Although a new record, the total number of entries has been causing particular concern. It has increased by 1.1 per cent since last year, but a corresponding rise in the total number of 16-year-olds is much greater - 3.1 per cent. The average number of exams per pupil has actually dropped.

There are several possible explanations, the most worrying of which is that schools are attempting to “fix” league table results by refusing to enter weak candidates.

This would, however, be a mistaken policy as the Government’s performance tables take as their basis not the number of pupils entered, but the total number of 16-year-olds registered with the school - even if they have left at Easter. Failing to enter pupils cannot improve the average grade.

There are other explanations. One is the cost of entering a GCSE - around Pounds 30 a shot. Schools may be less willing to enter doubtful candidates - possibly with the best interests of the pupil in mind.

“Schools will be careful about the way they spend their limited resources, ” said a spokeswoman for the National Union of Teachers. “They will be reluctant to enter kids who they believe have little chance of success - thereby freeing money to help the pupils in other ways. It may be a considered decision against a background of limited resources.”

The figures are complicated by changes in the rules governing the national curriculum, said Heather James, assistant chief executive with the Northern Examination and Assessment Board. Last year schools entered unusually large numbers of candidates in technology and double humanities (geography and history), mistakenly believing that the subjects were compulsory.

This year, they were very definitely optional, and both technology and history showed notable drops in popularity.

The statistics are also obscured because many of the candidates are mature students, not registered at school. The Government only has figures for the total of 16-year-olds. Neither the total number of candidates nor their origin is available.

The suspicion nonetheless remains that schools are devoting an undue level of attention to candidates capable of achieving grades A-C. “The league tables have encouraged schools to target pupils who may, with additional effort, get a C,” said John Dunford, president of the Secondary Heads Association. The way to prevent this, he suggests, is to list schools according to the average scores per child - across the whole range.

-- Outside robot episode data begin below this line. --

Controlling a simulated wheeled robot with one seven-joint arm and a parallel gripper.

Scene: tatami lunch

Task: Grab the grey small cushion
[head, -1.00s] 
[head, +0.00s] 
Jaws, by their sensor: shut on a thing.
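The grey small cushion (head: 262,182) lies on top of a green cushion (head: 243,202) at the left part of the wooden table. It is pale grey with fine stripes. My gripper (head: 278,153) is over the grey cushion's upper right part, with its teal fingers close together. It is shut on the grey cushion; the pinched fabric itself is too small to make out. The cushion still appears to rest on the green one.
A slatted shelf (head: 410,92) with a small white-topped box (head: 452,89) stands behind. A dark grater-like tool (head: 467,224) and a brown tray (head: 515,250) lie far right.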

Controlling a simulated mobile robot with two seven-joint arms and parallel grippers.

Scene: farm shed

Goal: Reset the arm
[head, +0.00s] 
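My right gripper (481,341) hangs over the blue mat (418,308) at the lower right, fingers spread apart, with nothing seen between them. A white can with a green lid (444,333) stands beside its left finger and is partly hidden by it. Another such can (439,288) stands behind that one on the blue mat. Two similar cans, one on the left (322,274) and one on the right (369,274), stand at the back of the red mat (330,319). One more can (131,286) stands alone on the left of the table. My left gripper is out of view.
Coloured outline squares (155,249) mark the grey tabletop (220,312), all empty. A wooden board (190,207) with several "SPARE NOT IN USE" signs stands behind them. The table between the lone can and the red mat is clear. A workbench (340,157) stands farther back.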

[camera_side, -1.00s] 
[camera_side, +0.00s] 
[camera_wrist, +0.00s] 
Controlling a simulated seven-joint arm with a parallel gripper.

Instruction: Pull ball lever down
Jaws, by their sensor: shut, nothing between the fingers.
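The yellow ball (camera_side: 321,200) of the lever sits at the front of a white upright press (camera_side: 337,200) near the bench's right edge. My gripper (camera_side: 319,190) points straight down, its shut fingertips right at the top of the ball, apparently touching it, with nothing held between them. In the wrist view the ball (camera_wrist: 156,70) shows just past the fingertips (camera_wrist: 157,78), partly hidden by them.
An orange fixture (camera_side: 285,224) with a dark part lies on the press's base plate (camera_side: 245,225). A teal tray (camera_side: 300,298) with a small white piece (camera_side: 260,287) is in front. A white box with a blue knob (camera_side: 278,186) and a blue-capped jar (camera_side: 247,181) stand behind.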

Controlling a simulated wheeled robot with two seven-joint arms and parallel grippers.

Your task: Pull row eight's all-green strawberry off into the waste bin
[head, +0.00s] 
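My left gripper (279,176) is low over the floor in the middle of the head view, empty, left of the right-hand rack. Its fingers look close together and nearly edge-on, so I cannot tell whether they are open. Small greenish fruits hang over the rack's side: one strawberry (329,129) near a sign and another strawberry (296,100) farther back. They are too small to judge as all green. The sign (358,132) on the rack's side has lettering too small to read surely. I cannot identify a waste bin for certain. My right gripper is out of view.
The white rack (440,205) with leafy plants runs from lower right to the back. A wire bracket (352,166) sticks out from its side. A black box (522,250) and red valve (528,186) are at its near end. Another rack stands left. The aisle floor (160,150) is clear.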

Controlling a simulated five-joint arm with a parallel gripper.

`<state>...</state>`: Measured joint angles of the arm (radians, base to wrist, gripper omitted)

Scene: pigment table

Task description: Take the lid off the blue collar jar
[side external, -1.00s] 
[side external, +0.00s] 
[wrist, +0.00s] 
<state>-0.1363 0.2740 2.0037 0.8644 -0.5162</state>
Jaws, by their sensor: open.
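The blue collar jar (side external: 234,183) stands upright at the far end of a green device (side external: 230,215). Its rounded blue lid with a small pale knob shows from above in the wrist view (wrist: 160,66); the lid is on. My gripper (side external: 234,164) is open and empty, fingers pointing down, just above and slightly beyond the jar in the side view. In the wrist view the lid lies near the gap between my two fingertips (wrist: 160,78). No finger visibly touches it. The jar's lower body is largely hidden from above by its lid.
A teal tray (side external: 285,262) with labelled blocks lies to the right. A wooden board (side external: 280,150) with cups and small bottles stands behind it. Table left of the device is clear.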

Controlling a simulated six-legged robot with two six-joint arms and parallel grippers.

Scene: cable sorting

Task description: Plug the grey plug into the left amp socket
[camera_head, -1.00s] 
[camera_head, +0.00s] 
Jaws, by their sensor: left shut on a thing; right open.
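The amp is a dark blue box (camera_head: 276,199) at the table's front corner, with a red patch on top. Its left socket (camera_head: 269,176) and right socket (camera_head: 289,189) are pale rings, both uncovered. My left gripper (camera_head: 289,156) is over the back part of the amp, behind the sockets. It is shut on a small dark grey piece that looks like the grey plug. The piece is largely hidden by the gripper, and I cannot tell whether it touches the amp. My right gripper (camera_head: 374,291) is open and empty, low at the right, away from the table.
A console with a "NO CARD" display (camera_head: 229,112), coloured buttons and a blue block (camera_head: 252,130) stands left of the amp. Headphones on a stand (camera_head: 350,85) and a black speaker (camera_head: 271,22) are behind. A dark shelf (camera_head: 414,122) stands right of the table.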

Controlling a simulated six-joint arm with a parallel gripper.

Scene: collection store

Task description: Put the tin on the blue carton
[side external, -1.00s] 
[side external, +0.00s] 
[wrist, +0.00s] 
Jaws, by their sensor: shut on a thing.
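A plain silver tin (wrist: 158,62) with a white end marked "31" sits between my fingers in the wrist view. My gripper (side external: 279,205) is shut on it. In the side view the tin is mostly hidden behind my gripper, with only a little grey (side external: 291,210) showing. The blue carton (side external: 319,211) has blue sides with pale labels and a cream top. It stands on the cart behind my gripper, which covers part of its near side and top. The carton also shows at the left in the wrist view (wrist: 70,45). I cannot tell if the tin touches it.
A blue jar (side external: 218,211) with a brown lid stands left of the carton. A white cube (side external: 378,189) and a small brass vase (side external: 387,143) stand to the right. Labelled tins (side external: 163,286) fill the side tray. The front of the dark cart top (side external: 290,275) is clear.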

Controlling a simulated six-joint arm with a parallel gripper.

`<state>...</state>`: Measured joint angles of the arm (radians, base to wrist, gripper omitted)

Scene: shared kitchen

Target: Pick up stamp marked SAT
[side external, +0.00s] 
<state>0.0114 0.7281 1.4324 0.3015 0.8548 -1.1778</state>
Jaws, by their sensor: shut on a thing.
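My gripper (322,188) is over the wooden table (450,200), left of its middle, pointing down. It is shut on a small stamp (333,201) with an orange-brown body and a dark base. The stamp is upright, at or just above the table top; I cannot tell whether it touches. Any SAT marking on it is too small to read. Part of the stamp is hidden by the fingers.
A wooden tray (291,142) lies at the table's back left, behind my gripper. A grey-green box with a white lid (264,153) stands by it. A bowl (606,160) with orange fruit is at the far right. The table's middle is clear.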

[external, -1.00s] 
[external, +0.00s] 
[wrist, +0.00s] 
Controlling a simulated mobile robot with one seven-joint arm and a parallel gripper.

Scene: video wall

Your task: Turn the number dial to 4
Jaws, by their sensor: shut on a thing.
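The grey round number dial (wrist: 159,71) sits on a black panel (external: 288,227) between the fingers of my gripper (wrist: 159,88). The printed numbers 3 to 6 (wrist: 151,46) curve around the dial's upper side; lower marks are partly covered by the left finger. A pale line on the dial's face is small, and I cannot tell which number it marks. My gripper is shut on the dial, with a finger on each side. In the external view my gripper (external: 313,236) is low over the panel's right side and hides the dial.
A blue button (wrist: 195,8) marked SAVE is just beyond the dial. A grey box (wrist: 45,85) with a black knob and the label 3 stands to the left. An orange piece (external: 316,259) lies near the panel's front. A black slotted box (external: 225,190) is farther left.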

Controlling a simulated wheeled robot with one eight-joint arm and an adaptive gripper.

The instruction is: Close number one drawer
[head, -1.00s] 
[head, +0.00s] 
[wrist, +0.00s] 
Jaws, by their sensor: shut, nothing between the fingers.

A Government spokesman rejected the idea that schools concentrate on grades A-C, pointing out that the pass rate for grades A-G has continued to rise.

* The number of subject entries in Wales fell by 0.3 per cent this year. Like its counterparts in England, the Welsh Joint Education Committee attributes the fall to the lack of technology entries (technology was not compulsory this year). The overall pass rate in grades A*-G fell by 0.1 per cent; the percentage of candidates reaching grades A*-C rose by 1.4 per cent to 54. 1 per cent.